In simultaneous moves, Atty. Gen. Eric H. Holder Jr. opened an investigation into whether CIA interrogators broke the law and the administration complied with a judge's order and released a long-secret CIA report that cataloged allegations of agency prisoner abuse.
The administration also released memos sought in recent months by former Vice President Dick Cheney that he argued attest to the success of the CIA's controversial methods, but that appeared inconclusive in part because the agency had blacked out large portions of the memos.
The release of the report by the CIA's inspector general provided the most comprehensive account to date of the interrogation program, with previously undisclosed details such as prisoners being choked to the point of passing out or threatened with harm to their families.
The administration sought to limit the impact of Monday's moves, which it appeared to make with some reluctance. Holder described the inquiry as "preliminary," and the White House left many pages of the CIA report blacked out.
But fallout from the decisions could prove difficult to contain.
The investigation is likely to intensify an already bitter battle in Washington over whether to punish career intelligence officials for how they executed the Bush administration's counter-terrorism campaign.
The investigation means that CIA counter-terrorism officials could face criminal scrutiny for years at a time when the agency and the Justice Department are supposed to be part of a seamless counter-terrorism team and contributing to a new elite interrogation outfit, which was also unveiled Monday.
CIA Director Leon E. Panetta, who had fought both the criminal investigation and the release of the inspector general's report, issued a statement to agency employees Monday describing the details of the document as "an old story."
"For the CIA now, the challenge is not the battles of yesterday, but those of today and tomorrow," Panetta said.
In announcing the inquiry, Holder concluded that there was enough evidence to warrant a fresh examination of whether federal law had been violated.
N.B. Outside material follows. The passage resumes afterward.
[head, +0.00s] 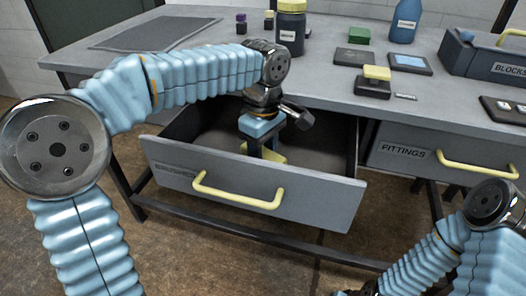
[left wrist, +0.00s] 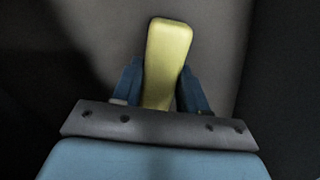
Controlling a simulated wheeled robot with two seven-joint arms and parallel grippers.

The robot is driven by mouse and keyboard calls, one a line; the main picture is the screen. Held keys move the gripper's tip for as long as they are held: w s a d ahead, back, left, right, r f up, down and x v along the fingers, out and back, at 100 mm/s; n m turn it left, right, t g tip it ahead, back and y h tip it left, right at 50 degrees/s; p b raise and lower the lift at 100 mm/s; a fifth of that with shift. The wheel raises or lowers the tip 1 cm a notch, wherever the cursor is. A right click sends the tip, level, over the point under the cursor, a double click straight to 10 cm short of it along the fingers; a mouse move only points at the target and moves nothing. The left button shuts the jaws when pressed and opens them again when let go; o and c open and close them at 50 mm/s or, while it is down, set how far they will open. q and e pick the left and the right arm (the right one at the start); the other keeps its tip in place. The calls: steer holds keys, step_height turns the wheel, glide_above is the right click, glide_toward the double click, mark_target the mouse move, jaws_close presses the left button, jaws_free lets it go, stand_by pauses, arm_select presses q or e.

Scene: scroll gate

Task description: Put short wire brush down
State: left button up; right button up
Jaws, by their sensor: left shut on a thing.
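The short wire brush shows as a yellow block-like part (left wrist: 167,60) between the two blue fingers in the left wrist view. Its yellow also shows in the head view (head: 273,156), low inside the open drawer. I cannot see its bristles, or tell whether it touches the drawer floor. My left gripper (head: 262,146) points down into the drawer and is shut on the brush. The open drawer (head: 180,176) has a yellow handle and a label that seems to read BRUSHES. My right gripper is out of view; only its arm shows at the lower right.
A shut FITTINGS drawer (head: 385,150) with a yellow handle is at the right. The bench top (head: 215,40) above holds a dark jar (head: 291,30), a blue bottle (head: 403,22), a BLOCKS box (head: 485,62) and small items. The drawer around the brush looks clear.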

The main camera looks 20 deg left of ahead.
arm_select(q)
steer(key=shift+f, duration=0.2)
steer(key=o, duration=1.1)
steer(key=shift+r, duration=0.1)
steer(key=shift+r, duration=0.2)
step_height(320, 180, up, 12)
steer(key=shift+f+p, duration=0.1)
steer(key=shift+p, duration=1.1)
He said he realized the decision "will be controversial," but added: "It is clear to me that this review is the only responsible course of action for me to take."
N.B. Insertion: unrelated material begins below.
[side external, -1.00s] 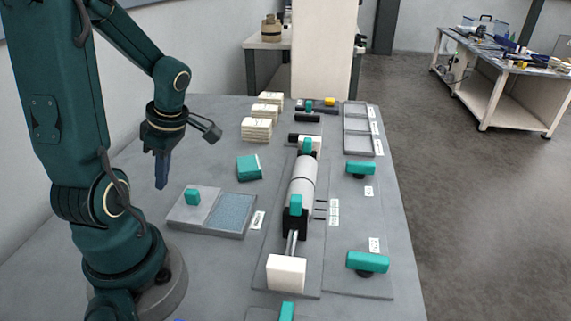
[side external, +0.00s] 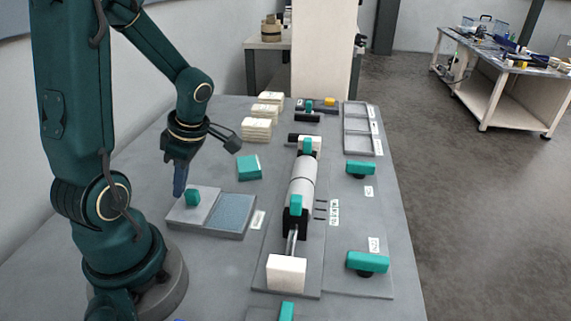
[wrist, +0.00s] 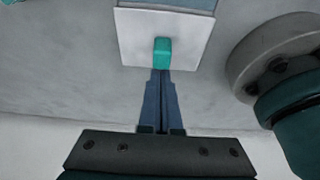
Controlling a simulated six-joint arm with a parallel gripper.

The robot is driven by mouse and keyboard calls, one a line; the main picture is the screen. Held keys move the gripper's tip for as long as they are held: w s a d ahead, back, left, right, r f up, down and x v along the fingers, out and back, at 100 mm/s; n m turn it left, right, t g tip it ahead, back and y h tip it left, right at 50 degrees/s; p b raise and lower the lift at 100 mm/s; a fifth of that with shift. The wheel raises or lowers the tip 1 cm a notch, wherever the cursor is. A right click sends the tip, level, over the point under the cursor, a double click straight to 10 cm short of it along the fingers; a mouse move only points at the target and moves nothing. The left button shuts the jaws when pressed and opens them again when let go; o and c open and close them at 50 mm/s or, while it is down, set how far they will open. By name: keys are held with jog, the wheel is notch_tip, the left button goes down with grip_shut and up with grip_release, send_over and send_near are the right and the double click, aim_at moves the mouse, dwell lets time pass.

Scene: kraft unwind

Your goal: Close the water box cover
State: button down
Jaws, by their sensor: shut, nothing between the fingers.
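The water box (side external: 236,234) is a flat grey box on the table beside my base. Its pale cover (side external: 183,213) lies over the left half, and a teal knob (side external: 193,198) stands on it. The blue water surface (side external: 236,210) shows uncovered on the right half. My gripper (side external: 179,194) is shut and empty, pointing down just left of the knob. In the wrist view the shut fingertips (wrist: 161,72) line up with the near edge of the knob (wrist: 162,50) on the white cover (wrist: 130,38). I cannot tell if they touch it.
A teal-topped block (side external: 249,167) lies behind the box. To the right stands the roller assembly (side external: 301,185) with teal handles and a white block (side external: 286,272). Stacks of cream pads (side external: 257,130) are at the back left. The table between box and pads is mostly clear.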

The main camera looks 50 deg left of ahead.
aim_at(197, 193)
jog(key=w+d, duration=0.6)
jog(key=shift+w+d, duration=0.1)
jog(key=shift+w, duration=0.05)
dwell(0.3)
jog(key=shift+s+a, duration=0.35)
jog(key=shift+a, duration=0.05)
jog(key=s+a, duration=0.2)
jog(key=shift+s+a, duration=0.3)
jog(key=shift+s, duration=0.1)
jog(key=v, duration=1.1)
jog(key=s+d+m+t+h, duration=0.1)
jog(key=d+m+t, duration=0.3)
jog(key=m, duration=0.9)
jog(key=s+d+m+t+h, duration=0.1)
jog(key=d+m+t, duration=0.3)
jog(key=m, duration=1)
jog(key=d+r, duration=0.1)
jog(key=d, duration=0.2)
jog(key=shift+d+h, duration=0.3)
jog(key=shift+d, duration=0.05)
To lead the review, Holder tapped Assistant U.S. Atty. John H. Durham of Connecticut, who in 2008 was appointed by the Bush administration to investigate the destruction of CIA videotapes of detainee interrogations.
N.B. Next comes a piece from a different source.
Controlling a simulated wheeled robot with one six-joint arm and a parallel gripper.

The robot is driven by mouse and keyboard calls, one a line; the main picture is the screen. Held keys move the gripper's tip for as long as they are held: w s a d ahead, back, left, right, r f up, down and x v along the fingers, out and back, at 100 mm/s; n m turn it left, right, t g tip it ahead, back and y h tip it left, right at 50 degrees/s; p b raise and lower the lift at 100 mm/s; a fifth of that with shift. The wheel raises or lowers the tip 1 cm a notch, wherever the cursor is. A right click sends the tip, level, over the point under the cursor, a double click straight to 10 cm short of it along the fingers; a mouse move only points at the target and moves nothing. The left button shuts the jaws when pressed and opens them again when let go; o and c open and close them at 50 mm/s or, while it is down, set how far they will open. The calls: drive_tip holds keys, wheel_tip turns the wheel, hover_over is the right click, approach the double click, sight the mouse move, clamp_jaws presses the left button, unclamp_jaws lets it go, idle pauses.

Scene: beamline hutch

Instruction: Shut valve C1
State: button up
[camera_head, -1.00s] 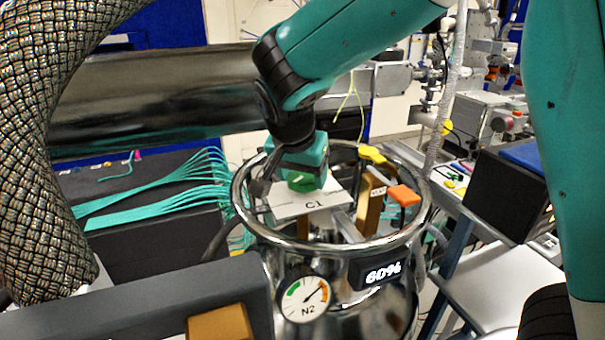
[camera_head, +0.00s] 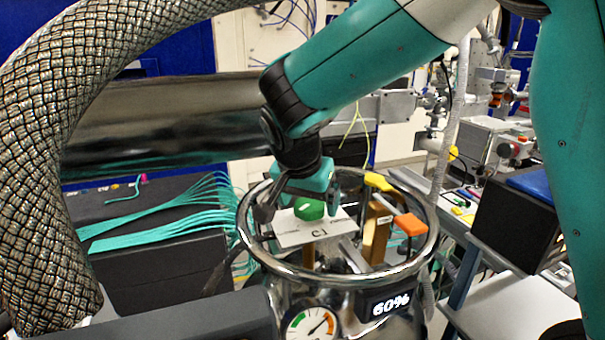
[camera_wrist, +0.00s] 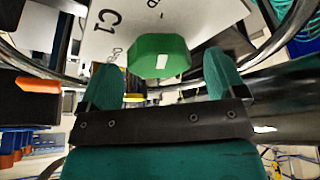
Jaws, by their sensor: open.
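Valve C1 is a green knob (camera_head: 309,208) on a white plate (camera_head: 297,233) marked C1, inside the metal ring on top of the shiny dewar. In the wrist view the green knob (camera_wrist: 158,56) has a small white mark on its face, and the C1 plate (camera_wrist: 95,42) lies behind it. My gripper (camera_head: 298,196) is at the knob, partly hiding it in the head view. In the wrist view my gripper (camera_wrist: 163,78) is open, with one finger on each side of the knob and visible gaps between. The knob is not gripped.
The dewar's metal ring (camera_head: 262,262) surrounds the plate. Yellow (camera_head: 378,182) and orange (camera_head: 410,224) handles stand to the right of the plate. A 60% display (camera_head: 390,304) and a dial gauge (camera_head: 312,324) are on the dewar's front. A braided hose (camera_head: 40,190) arches at the left.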

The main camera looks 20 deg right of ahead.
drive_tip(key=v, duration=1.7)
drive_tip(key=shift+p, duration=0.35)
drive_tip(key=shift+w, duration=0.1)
Durham already has assembled a team of investigators who will determine whether the preliminary review turns up enough evidence to warrant a criminal investigation.
Holder's decision to open the investigation was driven to a large degree by his reaction to reading the CIA inspector general report earlier this year.
The report was issued in 2004. Officials within the Justice Department at the time reviewed the document and opted to keep it secret. The report became available to the public, at least in part, for the first time Monday as the result of an ACLU lawsuit. The document includes new disclosures on how top Al Qaeda prisoners were told that their families faced harm if they didn't cooperate.
"We could get your mother in here," a CIA interrogator told Abd al Rahim al Nashiri, the man suspected of plotting the 2000 bombing of the U.S. destroyer Cole, according to the report. The threat was meant to prey on fears in the Middle East that prisoners are made to witness the sexual abuse of their relatives.
Khalid Shaikh Mohammed, the self-proclaimed mastermind of the Sept. 11 attacks, was told, "If anything else happens in the United States, 'We're going to kill your children,' " according to the report.
In some cases, the report praises how the CIA prisons were run, and acknowledges that the program provided valuable intelligence. During a 19-month stretch after the Sept. 11 attacks, the report said, the interrogation program accounted for 3,000 intelligence reports, providing the agency with much of its understanding of Al Qaeda.
Interrogations "provided intelligence that has enabled the identification and apprehension of other terrorists and warned of terrorist plots," the report said. Even so, the report concluded that the effectiveness of particular techniques "cannot be so easily measured," raising the question of whether the enhanced methods had been crucial to collecting that data.
But the report also faults CIA personnel across agency ranks for failures in oversight and abuses in the interrogation booth. In one passage, the document warns that the agency's activities "are inconsistent with the public policy positions that the United States has taken regarding human rights." The document also cites the anxieties of CIA case officers fearful they would one day be held to account.